Despite a 59.1% decline in sales against its first week on sale, The Impossible Fortune by Richard Osman (Viking) has clung onto the number one position, according to the latest data from NielsenIQ BookScan’s Total Consumer Market (TCM).

The newest in the Thursday Murder Club series has shifted 59,504 copies in its first full week on sale, meaning that across the first 10 days on sale, the murder mystery has chalked 205,204 copies, making it already the sixth-bestselling book of the year, just ahead of Sarah J Maas’ A Court of Thorns and Roses (Bloomsbury) which this week also eclipses the 200,000-unit mark.

Just a mere 42,000 copies behind Osman, Dan Brown’s The Secret of Secrets (Bantam) climbs three places back to second place in the Top 50, despite a 30.2% reduction in sales to 16,742 units. It gives the latest Robert Langdon thriller total sales of 155,365 copies across its first four weeks, just slightly behind Jamie Oliver’s 158,760 copies in the same period. 

Oliver’s Eat Yourself Healthy (Michael Joseph) keeps hold of its position at the top of the Hardback Non-Fiction chart with 14,173 copies sold this week, though that has more than halved compared with the previous seven days. Oliver manages to stay ahead of Kay and Kate Allinson’s Pinch of Nom Slow Cooker (Bluebird) which sticks in fourth place in the TCM Top 50 with 11,617 copies this week, a drop of 56.8% in its second week.

SenLinYu’s Alchemised (Michael Joseph) rounds off the Top 5, slipping from second place as sales dropped 76.4% against the previous seven-day period. Despite this, it has been a good start for the first-time author who, according to Penguin Random House, has become the fastest selling debut adult writer since records began, not just in the UK, but globally.

While the titles that make up the Top 5 have not changed this week, sales across all of them have dropped significantly, losing 160,892 copies across the quintet – accounting for the majority of the 181,160 the total Top 50 has shed compared with the previous seven days.

Still, they are the only five titles to sell more than 10,000 units this week, with only Freida McFadden’s The Housemaid (Little, Brown) coming close.
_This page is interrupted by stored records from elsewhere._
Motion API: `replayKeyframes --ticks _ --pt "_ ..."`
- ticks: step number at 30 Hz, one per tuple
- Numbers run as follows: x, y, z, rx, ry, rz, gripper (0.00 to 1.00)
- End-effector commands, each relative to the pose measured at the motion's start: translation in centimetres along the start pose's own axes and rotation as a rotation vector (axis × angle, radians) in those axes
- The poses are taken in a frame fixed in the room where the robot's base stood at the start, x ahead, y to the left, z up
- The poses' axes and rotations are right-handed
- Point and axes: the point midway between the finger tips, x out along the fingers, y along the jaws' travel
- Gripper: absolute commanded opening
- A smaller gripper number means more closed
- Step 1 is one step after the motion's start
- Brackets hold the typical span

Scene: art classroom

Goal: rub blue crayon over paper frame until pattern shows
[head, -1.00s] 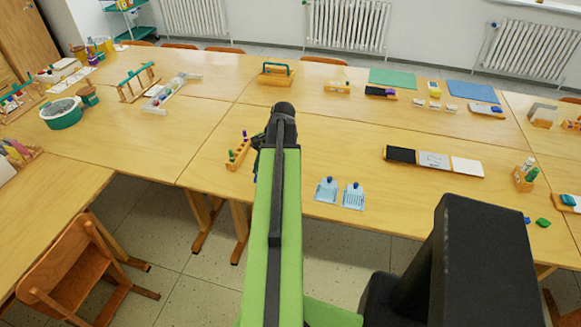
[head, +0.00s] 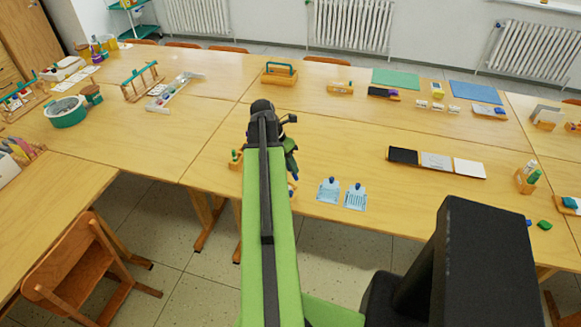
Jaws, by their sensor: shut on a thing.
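My gripper (head: 292,160) is partly hidden behind my green arm, above the near edge of the middle table. It is shut on a small blue piece (head: 295,174), which looks like the blue crayon and points down. Two light-blue patterned sheets with dark blue knobs, the left one (head: 328,194) and the right one (head: 355,200), lie just right of the gripper at the table edge. A row of black, grey and white panels (head: 437,162) lies further right. I cannot tell for sure which of these is the paper frame.
A wooden holder (head: 236,165) with coloured pegs is partly hidden left of my arm. A wooden block with green-topped items (head: 526,180) stands at the right. A wooden caddy with a teal handle (head: 279,76) stands at the back. The table between is clear.

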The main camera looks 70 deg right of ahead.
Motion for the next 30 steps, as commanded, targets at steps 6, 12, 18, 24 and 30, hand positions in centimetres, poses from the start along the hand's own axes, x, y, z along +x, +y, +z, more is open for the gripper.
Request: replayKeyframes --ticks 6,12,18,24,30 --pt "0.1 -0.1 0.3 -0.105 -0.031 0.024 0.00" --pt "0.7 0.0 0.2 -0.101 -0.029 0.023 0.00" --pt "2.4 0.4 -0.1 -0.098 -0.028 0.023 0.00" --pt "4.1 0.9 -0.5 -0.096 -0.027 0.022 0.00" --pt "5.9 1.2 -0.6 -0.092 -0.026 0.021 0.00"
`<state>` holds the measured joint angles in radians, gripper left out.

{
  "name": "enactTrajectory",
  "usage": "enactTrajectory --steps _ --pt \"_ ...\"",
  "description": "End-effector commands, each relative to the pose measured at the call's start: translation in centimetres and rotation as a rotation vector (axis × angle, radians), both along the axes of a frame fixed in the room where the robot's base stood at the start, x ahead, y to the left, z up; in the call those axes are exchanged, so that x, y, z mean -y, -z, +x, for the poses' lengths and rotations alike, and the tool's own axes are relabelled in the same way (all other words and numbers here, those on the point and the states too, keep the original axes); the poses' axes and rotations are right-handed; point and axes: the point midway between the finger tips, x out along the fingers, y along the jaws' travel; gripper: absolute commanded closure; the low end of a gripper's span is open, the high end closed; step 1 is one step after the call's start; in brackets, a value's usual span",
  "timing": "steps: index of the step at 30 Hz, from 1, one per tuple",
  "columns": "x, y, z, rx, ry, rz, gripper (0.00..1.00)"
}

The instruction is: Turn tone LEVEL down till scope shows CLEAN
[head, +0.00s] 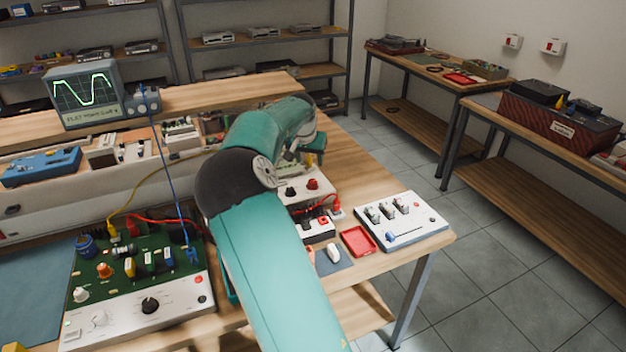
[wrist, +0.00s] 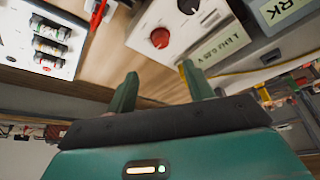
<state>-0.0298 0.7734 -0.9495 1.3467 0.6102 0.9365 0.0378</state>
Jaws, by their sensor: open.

The Housemaid is McFadden’s biggest title to date – lifetime sales now stand at 711,550 units, making it the 12th biggest book of the 2020s, just a handful of copies behind Prince Harry’s Spare (Transworld) – moving 9,412 copies this week, slightly down from the 9,902 books it sold in the preceding seven days.

The Dinosaur that Pooped a Master by Dougie Poynter and Tom Fletcher, featuring illustrations from Garry Parsons (Puffin), takes a second consecutive week at the top of the Children’s Top 20 this week, even with a sales dip 1.5% to 7,387 copies.

With three weeks to go until Halloween there are 12 scarily-themed titles in the kids’ Top 20 – up from the previous week’s 11 – with total sales across them jumping a spooktacular 21.7%, compared with the previous week.

Not all titles at the top of the charts have seen sales drop this week – The Courage to be Disliked by Ichiro Kishimi and Fumitake Koga (Allen & Unwin) has seen sales jump 16%, helping it into first place on the Paperback Non-Fiction chart and pushing Gillian Anderson’s Want (Bloomsbury) into third place, despite her sales only slipping by 70 copies week-on-week.

A total of 3.4 million books went through the TCM this week down 3.6% compared with the previous week – a decline more than covered by the reduction in sales of the Top 5 – and down 3% on the same week in 2024. A total of £34.3m was spent on books, down 4.5% week-on week, but up 0.2% on last year.